Lalu, apa yang terjadi saat orang seperti butuh pertolongan? Terbuktilah emas dan perak itu sama sekali tidak berdaya apa-apa. Tak lebih sama dengan sosok berhala, punya mata tidak melihat, punya telinga tidak mendengar, punya tidak dapat meraba. Dan seterusnya.
Artinya, di saat hidupnya kritis, berada di batas kekuatanya sebagai manusia. Emas dan perak tidak berfungsi. Bisu seribu bahasa. Tidak mampu mengulurkan tangan. Orang yang fokus jiwanya hanya pada kemakmuran, tak tertolong.

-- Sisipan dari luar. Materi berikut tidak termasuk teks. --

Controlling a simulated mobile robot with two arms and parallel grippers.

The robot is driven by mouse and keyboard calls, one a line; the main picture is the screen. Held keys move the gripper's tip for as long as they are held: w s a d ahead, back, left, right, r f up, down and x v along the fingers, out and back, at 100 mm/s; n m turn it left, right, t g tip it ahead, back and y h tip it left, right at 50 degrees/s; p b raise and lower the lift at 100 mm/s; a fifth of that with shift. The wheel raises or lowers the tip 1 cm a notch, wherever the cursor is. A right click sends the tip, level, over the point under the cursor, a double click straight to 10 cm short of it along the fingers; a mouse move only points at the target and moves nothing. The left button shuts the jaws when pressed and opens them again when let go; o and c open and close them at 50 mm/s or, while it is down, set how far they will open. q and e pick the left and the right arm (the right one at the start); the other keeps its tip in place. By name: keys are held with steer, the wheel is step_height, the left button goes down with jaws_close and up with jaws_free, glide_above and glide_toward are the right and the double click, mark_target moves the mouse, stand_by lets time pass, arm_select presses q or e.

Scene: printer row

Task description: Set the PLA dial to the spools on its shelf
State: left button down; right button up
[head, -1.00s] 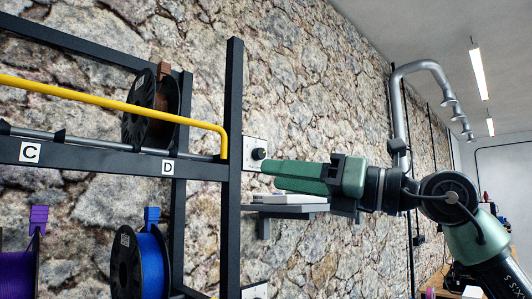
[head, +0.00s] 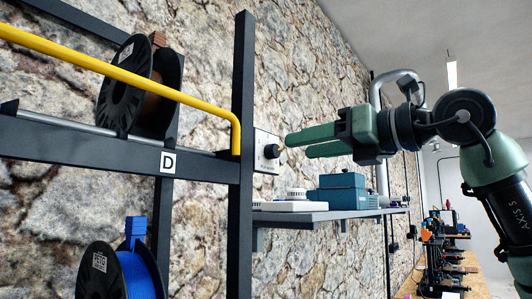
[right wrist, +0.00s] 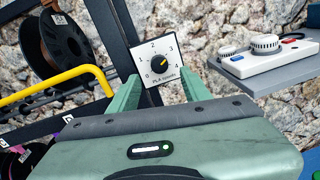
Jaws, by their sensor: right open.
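The PLA dial is a black knob with a yellow pointer on a white plate; it shows on the wall in the head view (head: 269,151) and in the right wrist view (right wrist: 158,63). The plate reads 0 to 4 and "PLA spools". The pointer aims up and right, around 3 to 4; I cannot tell exactly. My right gripper (head: 291,145) is open just right of the knob in the head view; in the right wrist view its fingers (right wrist: 160,91) flank the plate's lower part. A brown spool (head: 125,85) hangs on the upper shelf. My left gripper is out of view.
The black rack post (head: 243,130) stands just left of the dial, with a yellow rail (head: 130,78) beside it. A blue spool (head: 143,275) hangs lower. A grey wall shelf (head: 325,216) with a white device (head: 292,205) and a teal box (head: 342,190) lies below the gripper.

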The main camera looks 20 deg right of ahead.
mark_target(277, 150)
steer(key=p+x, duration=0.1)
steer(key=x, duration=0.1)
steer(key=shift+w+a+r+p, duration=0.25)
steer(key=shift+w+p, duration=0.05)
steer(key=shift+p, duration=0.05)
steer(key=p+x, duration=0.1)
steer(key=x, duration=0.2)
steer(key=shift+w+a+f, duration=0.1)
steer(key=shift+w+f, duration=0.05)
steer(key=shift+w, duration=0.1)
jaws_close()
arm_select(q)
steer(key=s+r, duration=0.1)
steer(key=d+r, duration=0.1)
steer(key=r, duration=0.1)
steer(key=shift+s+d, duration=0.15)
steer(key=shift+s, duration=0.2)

Dengarlah sebuah kesaksian, “kami semua kaya raya, tapi ayah meninggal seorang diri. Sulit bernafas karena tercekik karena mencari sesuatu yang gatis dan tanpa biaya, yaitu udara. Sedangkan harta yang dikumpulkannya, ternyata tidak bisa membantunya, bahkan meninggalkannya begitu saja.”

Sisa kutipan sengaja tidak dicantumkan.